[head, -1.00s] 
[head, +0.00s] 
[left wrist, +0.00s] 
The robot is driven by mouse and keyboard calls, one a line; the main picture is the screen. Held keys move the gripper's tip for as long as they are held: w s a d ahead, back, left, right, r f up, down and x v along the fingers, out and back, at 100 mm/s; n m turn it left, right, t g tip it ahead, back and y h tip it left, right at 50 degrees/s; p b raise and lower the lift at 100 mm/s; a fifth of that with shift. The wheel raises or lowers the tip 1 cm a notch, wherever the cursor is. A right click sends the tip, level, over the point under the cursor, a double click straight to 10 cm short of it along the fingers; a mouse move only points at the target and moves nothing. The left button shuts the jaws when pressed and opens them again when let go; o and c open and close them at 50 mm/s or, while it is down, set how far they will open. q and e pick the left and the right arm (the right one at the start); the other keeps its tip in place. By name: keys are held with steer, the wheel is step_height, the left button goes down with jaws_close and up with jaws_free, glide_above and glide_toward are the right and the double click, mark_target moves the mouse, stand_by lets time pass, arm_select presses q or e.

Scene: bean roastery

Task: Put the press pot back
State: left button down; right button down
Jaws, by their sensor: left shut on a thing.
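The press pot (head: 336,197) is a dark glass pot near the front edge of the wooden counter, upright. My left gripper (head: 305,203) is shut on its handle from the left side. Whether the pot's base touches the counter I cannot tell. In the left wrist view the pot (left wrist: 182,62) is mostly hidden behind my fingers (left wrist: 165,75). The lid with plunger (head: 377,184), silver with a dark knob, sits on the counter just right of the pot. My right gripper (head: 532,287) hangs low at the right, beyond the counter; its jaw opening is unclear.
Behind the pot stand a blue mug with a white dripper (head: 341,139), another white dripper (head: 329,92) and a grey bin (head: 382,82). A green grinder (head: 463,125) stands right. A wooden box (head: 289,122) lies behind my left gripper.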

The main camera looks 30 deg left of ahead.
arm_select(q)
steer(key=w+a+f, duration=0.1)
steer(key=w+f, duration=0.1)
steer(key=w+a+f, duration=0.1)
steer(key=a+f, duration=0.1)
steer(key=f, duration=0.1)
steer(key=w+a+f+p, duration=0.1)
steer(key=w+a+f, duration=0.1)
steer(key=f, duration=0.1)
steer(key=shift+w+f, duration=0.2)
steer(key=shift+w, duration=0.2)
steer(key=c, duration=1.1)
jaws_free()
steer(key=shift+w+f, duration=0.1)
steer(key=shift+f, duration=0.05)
------------------------------
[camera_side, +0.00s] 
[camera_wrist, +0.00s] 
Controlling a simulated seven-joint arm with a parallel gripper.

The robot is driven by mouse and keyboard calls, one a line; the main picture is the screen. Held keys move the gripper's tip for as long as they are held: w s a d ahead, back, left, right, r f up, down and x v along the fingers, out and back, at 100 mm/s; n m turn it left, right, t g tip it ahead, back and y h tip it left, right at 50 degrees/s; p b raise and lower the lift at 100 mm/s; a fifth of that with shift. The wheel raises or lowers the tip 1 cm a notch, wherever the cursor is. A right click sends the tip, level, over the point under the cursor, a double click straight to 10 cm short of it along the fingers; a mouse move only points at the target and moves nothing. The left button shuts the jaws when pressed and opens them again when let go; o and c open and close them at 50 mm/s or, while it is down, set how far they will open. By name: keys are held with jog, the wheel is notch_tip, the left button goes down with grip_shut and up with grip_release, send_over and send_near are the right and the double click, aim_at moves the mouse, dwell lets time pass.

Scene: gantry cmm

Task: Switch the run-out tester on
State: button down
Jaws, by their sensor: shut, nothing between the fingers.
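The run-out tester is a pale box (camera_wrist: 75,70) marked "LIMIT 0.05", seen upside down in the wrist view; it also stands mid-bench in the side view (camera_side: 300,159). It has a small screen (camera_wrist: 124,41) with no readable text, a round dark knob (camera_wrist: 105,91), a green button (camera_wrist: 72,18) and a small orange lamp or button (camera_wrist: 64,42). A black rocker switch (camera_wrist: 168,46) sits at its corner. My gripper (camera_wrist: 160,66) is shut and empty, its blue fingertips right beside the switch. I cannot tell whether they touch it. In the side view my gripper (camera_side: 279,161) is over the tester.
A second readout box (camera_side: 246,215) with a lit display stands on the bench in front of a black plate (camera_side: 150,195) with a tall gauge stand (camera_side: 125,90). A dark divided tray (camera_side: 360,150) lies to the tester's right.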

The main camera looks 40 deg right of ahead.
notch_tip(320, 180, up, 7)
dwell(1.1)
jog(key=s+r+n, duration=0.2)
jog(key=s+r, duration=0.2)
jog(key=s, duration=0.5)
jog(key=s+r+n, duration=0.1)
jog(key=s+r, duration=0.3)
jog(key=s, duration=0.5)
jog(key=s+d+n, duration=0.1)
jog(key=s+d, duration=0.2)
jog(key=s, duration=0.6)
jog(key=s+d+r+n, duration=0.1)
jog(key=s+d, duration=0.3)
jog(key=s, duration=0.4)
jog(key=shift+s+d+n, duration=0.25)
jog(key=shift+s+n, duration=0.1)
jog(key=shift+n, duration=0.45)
------------------------------
## WORK TO COMPLETE
Return every line from the records above that holds the word "Task".

## ANSWER TO THE PROBLEM
Task: Put the press pot back
Task: Switch the run-out tester on

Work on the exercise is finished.